Among the myriad of medals won, from her time spent representing Australia at countless sporting events, including eight World Championships, two Olympic Games and two Commonwealth Games, Sara was awarded the coveted Order of Australia Medal (OAM) in 2005 for her outstanding sporting achievements.
But when a tragic accident occurred ahead of a road race in Germany later that year – that saw members of her Australian cycling team hit and one killed by a motorist, while training – Sara’s ability to perform wavered.
“Even though I wasn’t on the ride with them, the news of this had affected me mentally,” she said.
“Prior to this accident, cycling came so naturally to me – I was like a duck in water, but after this happened, I felt paralysed.
“I still had to race a few days later, and found I couldn’t do anything properly. At the time I didn’t know what was going on, it wasn’t until later – after working through it – that I realised it was fear.”
Taking the next year off, Sara returned to racing, to represent her country on home soil at the 2006 Commonwealth Games in Melbourne.
“I didn’t want to miss the chance to race in my home country, so I went there and gave it my best, but I wasn’t the same.”
For the next two years, Sara continued racing, however she admits she never quite got back to level she had been at.
With this in the back of her mind, together with losing the – what she calls ‘1 per cent of mongrel’ – in her, driving her to compete to the fullest, three months after the 2008 Beijing Olympic Games, Sara decided to hang up her helmet on her racing career.
“It was a difficult decision to make, I would cry every time I thought about it, but I knew it was time.”
Always wanting to become a teacher – having started her studies in education in 1999, before switching to business to suit with her lengthy travelling schedule – and inspired to get into road safety, following her own personal struggles on the bike, Sara retired from professional cycling in December 2008 and by February 2009, with a Level One UCI/CA Coach Accreditation behind her, had opened her own cycling school.
“What had happened in Germany helped me to understand others’ fear of riding,” Carrigan said.

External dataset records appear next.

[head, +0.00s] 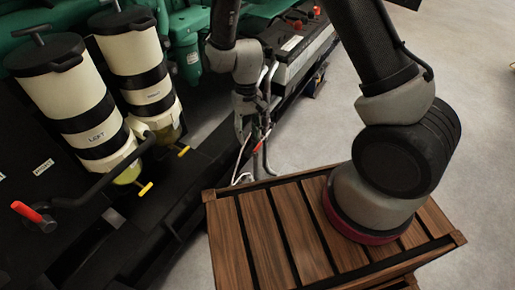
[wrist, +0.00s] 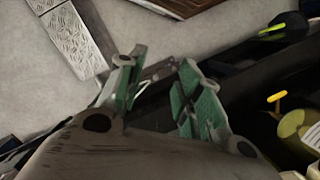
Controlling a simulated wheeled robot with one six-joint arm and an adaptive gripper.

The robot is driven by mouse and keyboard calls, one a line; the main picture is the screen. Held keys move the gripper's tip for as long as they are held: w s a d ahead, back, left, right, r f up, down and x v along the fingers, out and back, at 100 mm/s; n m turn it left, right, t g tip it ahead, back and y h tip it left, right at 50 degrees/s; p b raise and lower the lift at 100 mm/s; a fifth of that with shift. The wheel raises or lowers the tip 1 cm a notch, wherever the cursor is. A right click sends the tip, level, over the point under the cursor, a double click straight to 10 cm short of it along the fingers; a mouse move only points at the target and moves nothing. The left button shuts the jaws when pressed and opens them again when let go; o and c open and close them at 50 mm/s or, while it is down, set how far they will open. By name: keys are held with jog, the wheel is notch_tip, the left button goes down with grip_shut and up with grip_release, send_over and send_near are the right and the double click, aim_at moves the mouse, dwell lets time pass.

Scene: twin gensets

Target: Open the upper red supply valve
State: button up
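A red-handled lever (head: 27,212) sits at the far left of the head view, on a dark pipe beside the black panel. I cannot tell from these frames whether it is the upper supply valve or how its handle relates to open or closed. My gripper (head: 252,118) hangs near the middle of the head view, well to the right of that lever. In the wrist view my gripper (wrist: 163,68) has its two green-padded fingers apart, with nothing held between them. No red handle shows in the wrist view.
Two cream-and-black canisters, the left (head: 92,131) and right (head: 150,90), stand between the lever and my gripper, with yellow drain handles (head: 145,189) below. A slatted wooden crate (head: 262,225) is in front. Red and white cables (head: 243,158) run near my gripper. Grey floor lies right.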

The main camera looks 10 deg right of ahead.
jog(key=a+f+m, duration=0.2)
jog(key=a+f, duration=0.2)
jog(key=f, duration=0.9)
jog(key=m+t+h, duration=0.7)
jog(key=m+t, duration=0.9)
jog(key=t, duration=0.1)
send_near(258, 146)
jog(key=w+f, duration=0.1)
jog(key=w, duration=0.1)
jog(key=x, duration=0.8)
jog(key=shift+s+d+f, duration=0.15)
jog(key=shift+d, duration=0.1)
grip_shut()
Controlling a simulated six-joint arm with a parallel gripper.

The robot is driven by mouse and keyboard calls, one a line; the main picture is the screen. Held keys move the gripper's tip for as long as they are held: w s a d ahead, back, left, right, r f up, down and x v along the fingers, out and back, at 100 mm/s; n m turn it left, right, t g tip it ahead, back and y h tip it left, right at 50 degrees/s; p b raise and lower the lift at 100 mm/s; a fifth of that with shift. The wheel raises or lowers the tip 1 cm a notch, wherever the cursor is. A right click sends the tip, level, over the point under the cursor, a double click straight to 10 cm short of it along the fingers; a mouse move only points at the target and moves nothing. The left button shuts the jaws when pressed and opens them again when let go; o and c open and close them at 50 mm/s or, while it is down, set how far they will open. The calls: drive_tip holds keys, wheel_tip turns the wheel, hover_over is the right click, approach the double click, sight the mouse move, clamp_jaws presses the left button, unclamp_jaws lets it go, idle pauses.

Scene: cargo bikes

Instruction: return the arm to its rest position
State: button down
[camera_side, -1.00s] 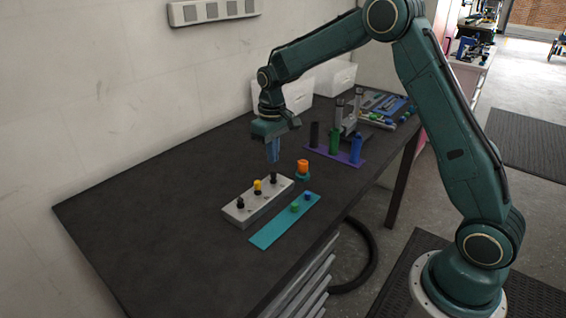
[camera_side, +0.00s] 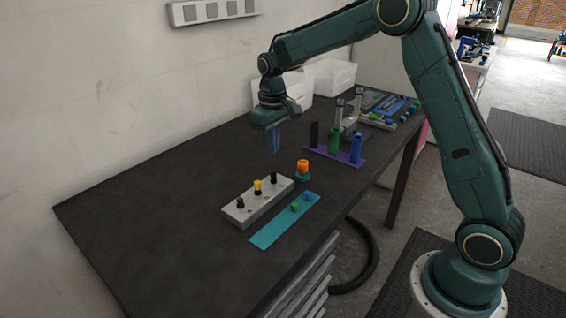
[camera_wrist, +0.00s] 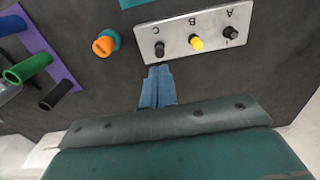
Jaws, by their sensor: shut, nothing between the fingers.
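My gripper (camera_side: 273,141) hangs above the dark workbench (camera_side: 160,200), pointing down, behind the grey block in the side view. Its blue fingers are together and empty, and they also show in the wrist view (camera_wrist: 158,75). The grey block (camera_side: 243,213) carries two black pegs and a yellow one; in the wrist view the block (camera_wrist: 175,50) shows letters A, B and C. My gripper touches none of these things.
An orange-topped piece (camera_side: 303,167) stands right of the block. A teal strip (camera_side: 270,234) holds a green and a blue piece. A purple rack (camera_side: 347,160) holds black, green and blue cylinders. White bins (camera_side: 330,75) stand at the back. The bench's left side is clear.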

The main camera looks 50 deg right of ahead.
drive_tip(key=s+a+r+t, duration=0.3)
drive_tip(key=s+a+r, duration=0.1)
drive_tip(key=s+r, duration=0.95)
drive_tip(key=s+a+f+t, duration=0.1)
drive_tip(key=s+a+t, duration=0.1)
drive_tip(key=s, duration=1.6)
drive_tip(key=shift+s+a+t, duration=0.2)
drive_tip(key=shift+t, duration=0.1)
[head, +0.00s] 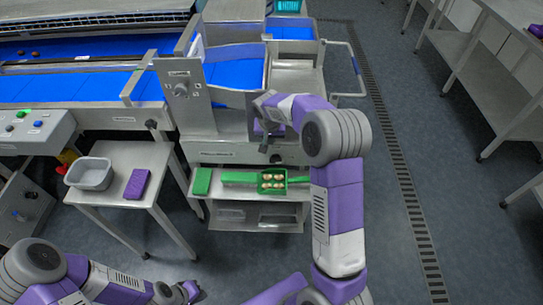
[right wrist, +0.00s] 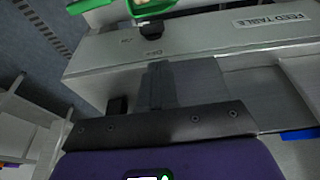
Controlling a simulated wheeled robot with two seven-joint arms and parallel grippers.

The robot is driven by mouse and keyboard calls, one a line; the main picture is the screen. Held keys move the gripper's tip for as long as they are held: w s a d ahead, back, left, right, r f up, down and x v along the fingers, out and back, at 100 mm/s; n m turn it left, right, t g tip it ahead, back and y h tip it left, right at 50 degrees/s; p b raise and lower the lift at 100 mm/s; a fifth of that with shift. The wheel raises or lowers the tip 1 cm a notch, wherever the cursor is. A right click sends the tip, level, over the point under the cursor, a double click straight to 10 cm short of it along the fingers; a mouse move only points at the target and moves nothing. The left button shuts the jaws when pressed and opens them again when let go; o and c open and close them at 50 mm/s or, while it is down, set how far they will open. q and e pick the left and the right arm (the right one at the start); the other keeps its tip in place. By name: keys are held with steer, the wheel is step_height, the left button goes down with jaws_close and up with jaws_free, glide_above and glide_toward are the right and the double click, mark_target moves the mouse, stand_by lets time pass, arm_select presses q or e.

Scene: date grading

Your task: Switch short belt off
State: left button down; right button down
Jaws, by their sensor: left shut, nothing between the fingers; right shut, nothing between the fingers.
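A short blue belt (head: 236,72) lies in a metal frame at the top middle of the head view. An upright grey panel with a rotary knob (head: 181,89) stands at its left; its small label is unreadable. A dark knob (head: 276,158) is on the machine's front face; a black knob (right wrist: 152,30) also shows in the right wrist view, near a "FEED TABLE" label (right wrist: 271,19). My right gripper (head: 265,142) is shut and empty, close in front of the machine; its fingers (right wrist: 157,86) point toward the grey face. My left gripper (head: 187,291) is shut and empty, low at the front.
A green tray with dates (head: 271,188) sits on a low shelf below my right gripper. A side table (head: 122,200) holds a grey tub (head: 88,173) and a purple cloth (head: 137,184). A control box (head: 30,130) is at left.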

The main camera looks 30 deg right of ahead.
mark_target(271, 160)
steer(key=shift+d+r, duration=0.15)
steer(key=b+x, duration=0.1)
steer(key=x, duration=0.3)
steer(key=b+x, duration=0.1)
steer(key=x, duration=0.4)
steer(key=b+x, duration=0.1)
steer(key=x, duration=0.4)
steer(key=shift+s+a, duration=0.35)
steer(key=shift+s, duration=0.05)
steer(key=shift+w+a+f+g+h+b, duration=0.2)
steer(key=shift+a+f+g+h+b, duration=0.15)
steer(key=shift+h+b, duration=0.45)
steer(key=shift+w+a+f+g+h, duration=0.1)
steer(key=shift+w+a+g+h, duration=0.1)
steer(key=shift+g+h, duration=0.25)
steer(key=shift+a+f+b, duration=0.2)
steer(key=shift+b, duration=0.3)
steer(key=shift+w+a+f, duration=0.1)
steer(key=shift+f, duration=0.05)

“This was my inspiration for getting into road safety and to teach others. When I first started cycling on the Gold Coast, you knew everyone out on the road – that was how little cyclists there were at the time.
“Now there are plenty. I would go away for eight to nine months a year, and when I would come back there would be more and more people out riding, however many of these would have negative first experiences.”
Wanting to help others experience the same joys of riding she had, Sara’s Sara Carrigan Cycling school assists riders of all levels, from kids to adults; from the first pedal stroke to elite athletes.
“Cycling for me is a way of life – I have had so many learning experiences from it, which has seen me grow so much as a person,” she said.
“I love the freedom, adventure and exploration of cycling and it’s so fulfilling to now be apart of other people’s journey.
“People would come to the school and would be quite fearful at first, but once they had lessons it opened the flood gates of confidence. The simple act of riding a bike has helped so many people.”
Backed by a team of instructors, one being her husband Stevo, Sara’s passion for cycling only continued to grow as she made the transition from professional athlete to coach, taking up to three sessions a day.
“Being a coach is great as I am still involved in what I love, but with a different focus,” she said.
And though she has had to shift her focus from cycling in recent years, as she enjoys the early stages of motherhood – with her three year old daughter Bobbi and one year old son Jarley, both of whom follow in their mother’s footsteps, scooting around the household on their plastic bikes – her end goal is to continue improving road safety education for cyclists and motorists alike.
“There is still a lot to do in this space, but I’m doing my little bit,” she said.
“A lot of new cyclists want to do the right thing on the roads, but they don’t know how. My school helps to educate new riders, giving them the skills they need to ride safer and respect motorists.
“But it’s a two way street, and road rage from motorists is normally caused by fear, as the driver doesn’t really know or understand what the cyclist is doing.
“We’ve held educational workshops for drivers before, getting them on the bike, to put the shoe on the other foot and help them see why cyclists do certain things – which they have found incredibly eye-opening.
“I would love to see more of these rolled out, and licensing change to have a great focus on cyclist safety, to make it a safer place on the road for both cyclists and motorists.”
Recently named co-mayor of the Athlete’s Village at the 2018 Commonwealth Games on the Gold Coast, Sara has also been heavily involved in special sporting events as well as committees, being an executive board member of the QLD Olympic Council as well as an active travel ambassador for the Gold Coast City Council.
And while she has already enjoyed a successful life – so much so, there is a street named Sara Carrigan Crt, in her honour – she looks forward to the next leg of the ride.